Invite the audience to come out to the ghetto, usher them into a shabbily decorated studio apartment and perform "A Street Car Named Desire" next door.

Hand them all plastic cups and urge them against the wall so that they might be able to hear the quieter dialogue.

Smoking should be permitted. Air conditioning not.

Luke warm Kool Aid should be served during intermission.

Doors and windows should be left open so you can hear the cat calls of the prostitutes and the ring of the sirens.

If you're gonna make something real and uncomfortable, why not go all the way?

Anyway.

It's a terrible shame Phillip is dead. A lot of good people die for stupid reasons. Chasing a decent high isn't the least of them.

Solving a Rubik's Cube however, that's a terrible way to die.

Which is why I cheated.

But Al Gore invented the internet for several reasons, one of which includes me being the hero to my eight year old son.

See, if you were to lock me into a room and told me that I couldn't eat until I had solved the cube, I would most assuredly die, but not until I'd taken the thing apart and eaten the pieces.

I'm not dumb, I just go insane when you take away my food.

And I can solve the first two steps to solving the cube, which is solving a single side and the first row. I can do that all on my own.

But the center row gets a little trickier cause you can't solve it without un-solving the first part.

Except that you can. A series of twists and turns will allow you to move one piece to the correct position while returning the solved potion back to its original state.

There are a series of the these moves, like algorithms, if you need to move here, do this, if you need to move there, do that.

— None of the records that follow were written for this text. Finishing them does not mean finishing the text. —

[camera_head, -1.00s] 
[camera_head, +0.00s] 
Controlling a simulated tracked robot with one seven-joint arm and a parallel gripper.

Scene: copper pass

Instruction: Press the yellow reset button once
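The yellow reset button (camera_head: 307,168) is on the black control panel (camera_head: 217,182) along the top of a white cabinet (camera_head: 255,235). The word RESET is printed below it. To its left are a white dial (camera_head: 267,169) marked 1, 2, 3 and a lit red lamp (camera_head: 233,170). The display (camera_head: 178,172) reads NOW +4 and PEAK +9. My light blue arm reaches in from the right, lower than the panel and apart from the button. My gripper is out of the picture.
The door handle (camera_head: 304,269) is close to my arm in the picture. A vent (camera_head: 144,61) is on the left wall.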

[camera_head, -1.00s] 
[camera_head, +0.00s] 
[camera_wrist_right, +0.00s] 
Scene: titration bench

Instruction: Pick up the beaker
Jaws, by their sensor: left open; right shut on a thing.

The first time took me about an hour.

The second time about ten minutes.

Felt pretty good even though I didn't actually SOLVE it. It's kinda like iKea furniture. I didn't actually build it, but it took some skill to put it together. And if there is sweat and blood involved then there's no testicular diminishment.

And those guys on YouTube never actually solve it, they just have memorized the if/then moves, and, as I found out from one of my geeky friends, they've added a little grease to the insides to make them spin faster.

But the end result I wanted, I got.

It's not important that I solved the stupid thing, but it is important that my son still believes I can do anything.

Which gives me lots of time to teach him a few important lessons. Things such as, how pride comes before a fall, and drugs are always a terrible idea, and when solving problem, it's okay to cheat as long as you blog about it.

And last but not least, if you're ever going to star in a college production of a Tennessee Williams play, then try to remember that a typewriter sounds like this:

Clickety, clickety, clickety, clickety, ding, clickety, foooowhump.